• **Task description**
Find every line containing the word "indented" in the records below; report only how many there are.

• **Input material**
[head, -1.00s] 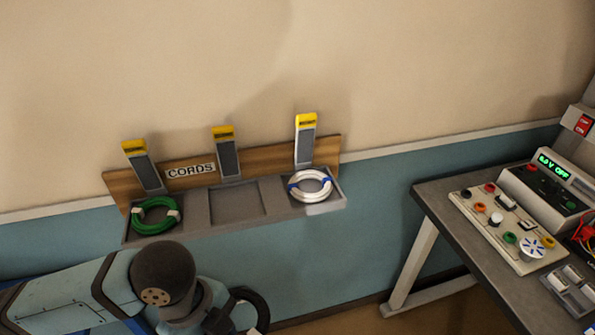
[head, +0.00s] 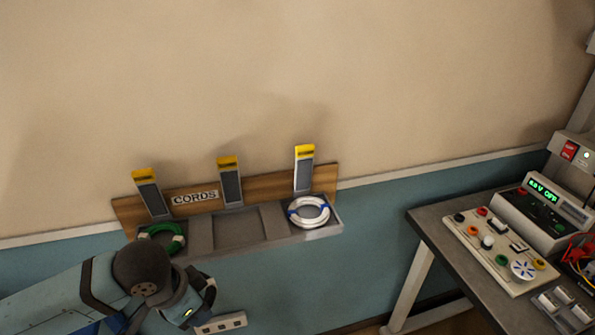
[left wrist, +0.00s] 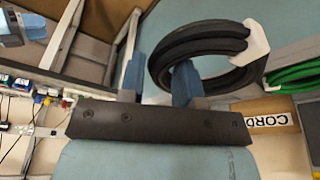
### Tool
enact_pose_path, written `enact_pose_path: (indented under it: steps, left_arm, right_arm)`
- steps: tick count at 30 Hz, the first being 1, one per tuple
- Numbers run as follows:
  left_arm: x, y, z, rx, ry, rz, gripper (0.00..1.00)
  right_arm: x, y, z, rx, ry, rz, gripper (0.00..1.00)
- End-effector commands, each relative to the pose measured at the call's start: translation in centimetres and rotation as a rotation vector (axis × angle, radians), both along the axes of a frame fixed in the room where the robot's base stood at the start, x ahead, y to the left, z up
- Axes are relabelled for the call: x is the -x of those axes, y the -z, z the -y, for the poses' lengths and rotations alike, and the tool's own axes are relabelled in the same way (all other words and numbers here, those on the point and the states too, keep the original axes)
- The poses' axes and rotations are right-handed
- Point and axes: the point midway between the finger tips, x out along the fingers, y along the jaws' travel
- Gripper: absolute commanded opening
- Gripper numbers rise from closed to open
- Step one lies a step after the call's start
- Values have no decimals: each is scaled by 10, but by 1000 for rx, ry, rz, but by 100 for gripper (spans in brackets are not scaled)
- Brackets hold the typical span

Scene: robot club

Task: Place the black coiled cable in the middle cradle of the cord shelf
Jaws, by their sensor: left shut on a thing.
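The cord shelf (head: 320,232) is a grey tray on a wooden wall board marked CORDS. Its middle cradle (head: 237,230) is empty. My left gripper (left wrist: 160,78) is shut on the black coiled cable (left wrist: 215,40), with one finger inside the ring and one outside. The coil has a white clip (left wrist: 255,42). In the head view, a dark part of the coil (head: 209,295) shows beside my left gripper, below and in front of the shelf's left part; most of it is hidden. My right gripper is not in view.
A green coil (head: 168,241) lies in the left cradle, partly hidden by my arm, and a white coil (head: 309,211) in the right one. Upright yellow-topped holders (head: 230,180) stand behind the cradles. A bench (head: 437,222) with electronics stands to the right.

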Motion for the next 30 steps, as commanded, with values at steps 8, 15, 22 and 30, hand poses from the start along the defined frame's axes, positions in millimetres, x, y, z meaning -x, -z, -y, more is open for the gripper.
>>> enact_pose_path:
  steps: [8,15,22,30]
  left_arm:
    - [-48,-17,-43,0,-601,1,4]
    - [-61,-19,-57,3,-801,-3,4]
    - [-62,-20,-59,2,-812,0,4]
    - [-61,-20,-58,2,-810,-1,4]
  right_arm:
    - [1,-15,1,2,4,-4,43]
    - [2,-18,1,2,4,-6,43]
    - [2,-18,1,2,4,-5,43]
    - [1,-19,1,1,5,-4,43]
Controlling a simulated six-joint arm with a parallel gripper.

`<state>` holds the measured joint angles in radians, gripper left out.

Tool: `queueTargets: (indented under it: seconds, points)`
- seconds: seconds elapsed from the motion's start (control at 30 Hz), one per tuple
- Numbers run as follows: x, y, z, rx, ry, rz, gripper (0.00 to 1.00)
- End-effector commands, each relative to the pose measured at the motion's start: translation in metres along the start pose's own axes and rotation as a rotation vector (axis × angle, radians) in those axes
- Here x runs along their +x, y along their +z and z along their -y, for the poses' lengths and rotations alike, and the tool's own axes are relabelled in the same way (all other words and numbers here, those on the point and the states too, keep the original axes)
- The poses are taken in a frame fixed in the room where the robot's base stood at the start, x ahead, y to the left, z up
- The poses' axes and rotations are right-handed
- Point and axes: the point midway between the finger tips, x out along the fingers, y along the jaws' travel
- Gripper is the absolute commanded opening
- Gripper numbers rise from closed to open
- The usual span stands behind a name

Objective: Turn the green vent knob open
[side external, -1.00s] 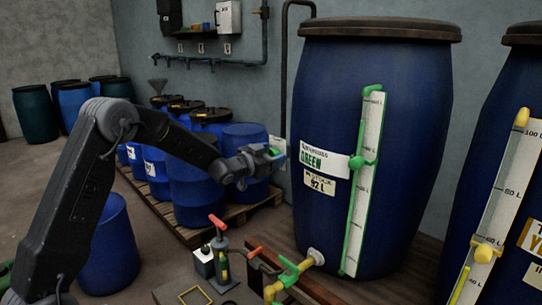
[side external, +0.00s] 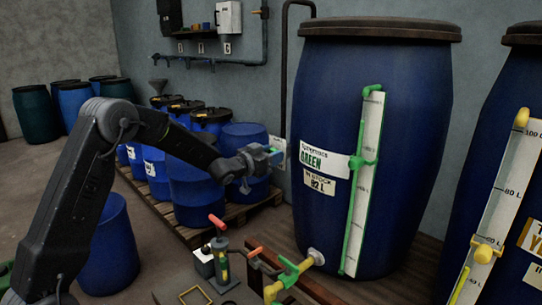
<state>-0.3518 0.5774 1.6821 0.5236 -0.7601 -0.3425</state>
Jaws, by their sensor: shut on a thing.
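My gripper (side external: 274,156) is in the middle of the side view, left of the big blue vat labelled GREEN (side external: 322,160). Its blue fingertips are shut on a small green part, which I take to be the green vent knob (side external: 270,149). The jaws hide most of it, so how far it is turned cannot be told. A pale plate (side external: 278,142) shows just behind the fingertips. A dark pipe (side external: 284,80) comes down the wall above this spot.
The vat has a green-framed level gauge (side external: 366,180) and a low outlet with a green-handled valve (side external: 290,266). Blue drums (side external: 190,185) on a pallet stand behind my arm. A second vat (side external: 500,110) is at the right.

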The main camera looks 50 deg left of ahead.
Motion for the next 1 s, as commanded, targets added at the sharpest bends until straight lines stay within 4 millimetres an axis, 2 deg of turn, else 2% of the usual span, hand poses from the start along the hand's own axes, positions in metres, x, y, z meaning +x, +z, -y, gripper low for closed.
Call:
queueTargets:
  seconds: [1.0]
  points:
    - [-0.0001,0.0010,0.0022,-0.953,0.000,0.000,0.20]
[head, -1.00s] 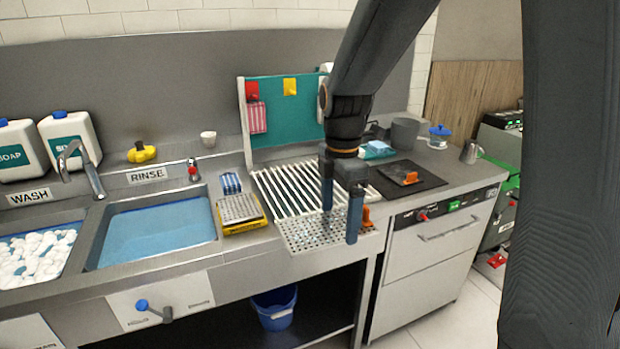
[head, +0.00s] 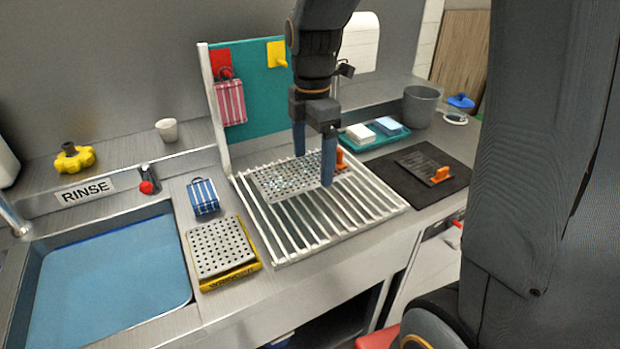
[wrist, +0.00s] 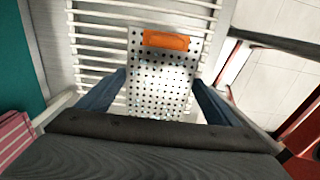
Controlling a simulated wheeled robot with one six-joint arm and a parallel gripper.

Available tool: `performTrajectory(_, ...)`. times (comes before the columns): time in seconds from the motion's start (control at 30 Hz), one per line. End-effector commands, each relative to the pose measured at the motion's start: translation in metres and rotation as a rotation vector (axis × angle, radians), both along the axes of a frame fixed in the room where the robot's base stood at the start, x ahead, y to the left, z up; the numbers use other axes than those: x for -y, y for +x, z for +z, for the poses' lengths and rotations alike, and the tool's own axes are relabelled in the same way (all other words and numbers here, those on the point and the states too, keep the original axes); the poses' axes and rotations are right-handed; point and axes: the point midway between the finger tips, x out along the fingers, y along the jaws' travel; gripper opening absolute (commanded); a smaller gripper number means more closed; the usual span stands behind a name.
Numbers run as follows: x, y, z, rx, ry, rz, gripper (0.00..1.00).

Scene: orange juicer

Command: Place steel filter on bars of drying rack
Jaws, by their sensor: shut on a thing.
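The steel filter (head: 276,184) is a flat, perforated grey plate with an orange handle (head: 341,159). My gripper (head: 314,172) is shut on it, one finger at each side. The filter lies flat over the back part of the white-barred drying rack (head: 345,228). Whether it touches the bars or hovers just above them I cannot tell. In the wrist view the filter (wrist: 160,85) sits between my fingers (wrist: 160,80), with its orange handle at the top and white bars (wrist: 92,45) beside it.
A perforated grey plate (head: 218,246) on a yellow tray and a blue striped cloth (head: 203,196) lie left of the rack. A black mat (head: 440,184) is at the right. A teal board (head: 258,95) stands behind the rack. The rack's front bars are bare.

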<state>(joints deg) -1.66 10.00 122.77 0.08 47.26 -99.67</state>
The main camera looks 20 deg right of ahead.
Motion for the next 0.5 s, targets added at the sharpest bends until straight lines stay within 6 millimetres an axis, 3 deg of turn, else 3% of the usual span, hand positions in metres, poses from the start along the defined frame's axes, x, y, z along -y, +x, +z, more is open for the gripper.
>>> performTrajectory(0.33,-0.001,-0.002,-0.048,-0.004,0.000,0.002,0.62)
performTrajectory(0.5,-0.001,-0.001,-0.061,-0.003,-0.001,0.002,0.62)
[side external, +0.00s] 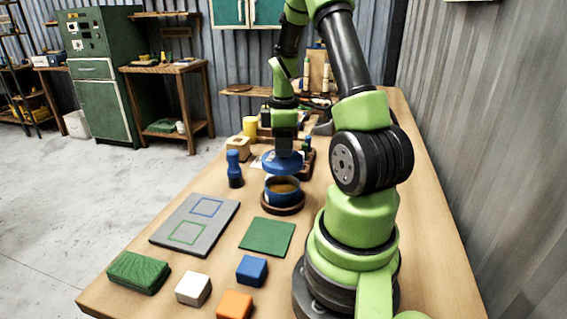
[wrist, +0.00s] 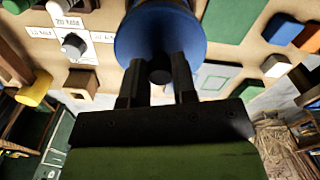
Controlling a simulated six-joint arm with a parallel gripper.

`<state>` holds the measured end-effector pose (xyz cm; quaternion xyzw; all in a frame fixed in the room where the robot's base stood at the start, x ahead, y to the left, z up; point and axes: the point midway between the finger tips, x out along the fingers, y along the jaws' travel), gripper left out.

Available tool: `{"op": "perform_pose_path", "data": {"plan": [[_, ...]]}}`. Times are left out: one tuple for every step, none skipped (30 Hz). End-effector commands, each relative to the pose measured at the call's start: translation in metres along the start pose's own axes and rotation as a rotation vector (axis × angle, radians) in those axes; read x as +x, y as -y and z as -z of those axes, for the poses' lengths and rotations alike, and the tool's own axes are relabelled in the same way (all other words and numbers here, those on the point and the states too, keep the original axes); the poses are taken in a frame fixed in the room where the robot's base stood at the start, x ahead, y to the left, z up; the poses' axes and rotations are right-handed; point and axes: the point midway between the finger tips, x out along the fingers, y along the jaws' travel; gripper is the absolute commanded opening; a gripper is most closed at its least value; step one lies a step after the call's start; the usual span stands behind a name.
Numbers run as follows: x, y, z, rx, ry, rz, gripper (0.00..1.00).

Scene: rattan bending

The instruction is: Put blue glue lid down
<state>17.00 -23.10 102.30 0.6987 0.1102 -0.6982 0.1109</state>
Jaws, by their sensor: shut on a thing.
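The blue glue lid (side external: 283,163) hangs level below my gripper (side external: 285,150) in the side view. My gripper is shut on the lid's dark knob. The lid is just above the blue glue pot (side external: 283,198), with a gap through which the brown glue shows. The pot stands on a dark round base. In the wrist view, the lid (wrist: 150,35) fills the top middle, with the two fingers of my gripper (wrist: 160,75) on either side of its knob. The pot is hidden there behind the lid.
A blue upright object (side external: 234,170) stands left of the pot. A grey board (side external: 172,214) with blue and green outlines and a green mat (side external: 267,237) lie nearer. A green block (side external: 139,272) and white, blue and orange cubes (side external: 235,304) line the front.

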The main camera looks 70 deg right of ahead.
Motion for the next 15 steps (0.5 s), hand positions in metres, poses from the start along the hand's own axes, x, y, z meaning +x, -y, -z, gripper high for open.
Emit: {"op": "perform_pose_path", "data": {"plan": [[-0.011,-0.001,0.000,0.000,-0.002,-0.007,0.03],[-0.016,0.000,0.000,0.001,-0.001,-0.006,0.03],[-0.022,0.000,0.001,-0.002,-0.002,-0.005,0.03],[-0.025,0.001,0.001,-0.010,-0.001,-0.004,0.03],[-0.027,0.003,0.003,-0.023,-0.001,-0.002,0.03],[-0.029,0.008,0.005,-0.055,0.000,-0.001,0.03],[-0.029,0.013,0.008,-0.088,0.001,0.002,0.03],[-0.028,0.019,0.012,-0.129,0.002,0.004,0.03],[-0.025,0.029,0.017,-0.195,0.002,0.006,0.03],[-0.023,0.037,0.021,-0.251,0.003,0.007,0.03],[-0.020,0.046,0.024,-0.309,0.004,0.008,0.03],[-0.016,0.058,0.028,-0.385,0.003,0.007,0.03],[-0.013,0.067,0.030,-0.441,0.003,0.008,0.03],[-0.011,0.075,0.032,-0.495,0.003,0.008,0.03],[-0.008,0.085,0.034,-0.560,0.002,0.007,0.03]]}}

• **Written response**
2